Each line of the listing must be transcribed exactly, except for the images, which should be excluded.
--------------------
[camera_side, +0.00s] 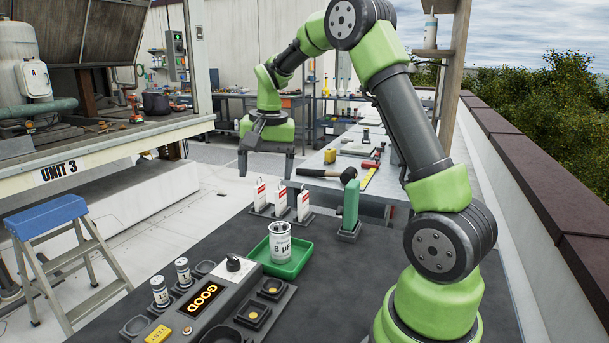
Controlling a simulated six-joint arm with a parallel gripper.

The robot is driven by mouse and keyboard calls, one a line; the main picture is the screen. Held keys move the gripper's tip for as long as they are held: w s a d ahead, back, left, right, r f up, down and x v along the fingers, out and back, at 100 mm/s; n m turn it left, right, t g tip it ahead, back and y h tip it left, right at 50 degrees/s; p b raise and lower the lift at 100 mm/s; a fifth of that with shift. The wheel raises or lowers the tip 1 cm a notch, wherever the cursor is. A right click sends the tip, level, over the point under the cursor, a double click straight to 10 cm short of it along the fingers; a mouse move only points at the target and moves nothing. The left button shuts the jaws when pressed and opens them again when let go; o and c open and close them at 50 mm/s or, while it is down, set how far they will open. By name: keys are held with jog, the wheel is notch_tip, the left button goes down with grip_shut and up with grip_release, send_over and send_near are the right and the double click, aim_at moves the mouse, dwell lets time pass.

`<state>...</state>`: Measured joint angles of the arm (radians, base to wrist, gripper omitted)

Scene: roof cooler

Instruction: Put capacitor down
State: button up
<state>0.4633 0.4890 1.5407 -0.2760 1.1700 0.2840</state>
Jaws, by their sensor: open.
--------------------
SOLUTION FOR THIS PROBLEM
[camera_side, +0.00s] 
Controlling a simulated six-joint arm with a parallel gripper.

The robot is driven by mouse and keyboard calls, one a line; the main picture is the screen. Held keys move the gripper's tip for as long as they are held: w s a d ahead, back, left, right, r f up, down and x v along the fingers, out and back, at 100 mm/s; n m turn it left, right, t g tip it ahead, back and y h tip it left, right at 50 degrees/s; p b raise and lower the lift at 100 mm/s; a fifth of that with shift. The wheel raises or lowers the tip 1 cm a notch, wherever the cursor is. A right click sends the tip, level, over the point under the cursor, a double click straight to 10 cm short of it along the fingers; a mouse move only points at the target and moves nothing. The left button shuts the jaws when pressed and opens them again when let go; o and c open and close them at 50 mm/s or, while it is down, set how far they will open. By name: keys are held with jog, the wheel is notch_tip, the left button goes down with grip_shut and up with grip_release, send_over and send_near are the right and the double click, aim_at moves the mouse, dwell lets time pass.

`<state>...</state>`: Measured joint angles of the arm (radians, base to wrist, gripper omitted)

Scene: roof cooler

Instruction: Put capacitor down
State: button up
<state>0.4633 0.4890 1.5407 -0.2760 1.1700 0.2840</state>
Jaws, by their sensor: open.

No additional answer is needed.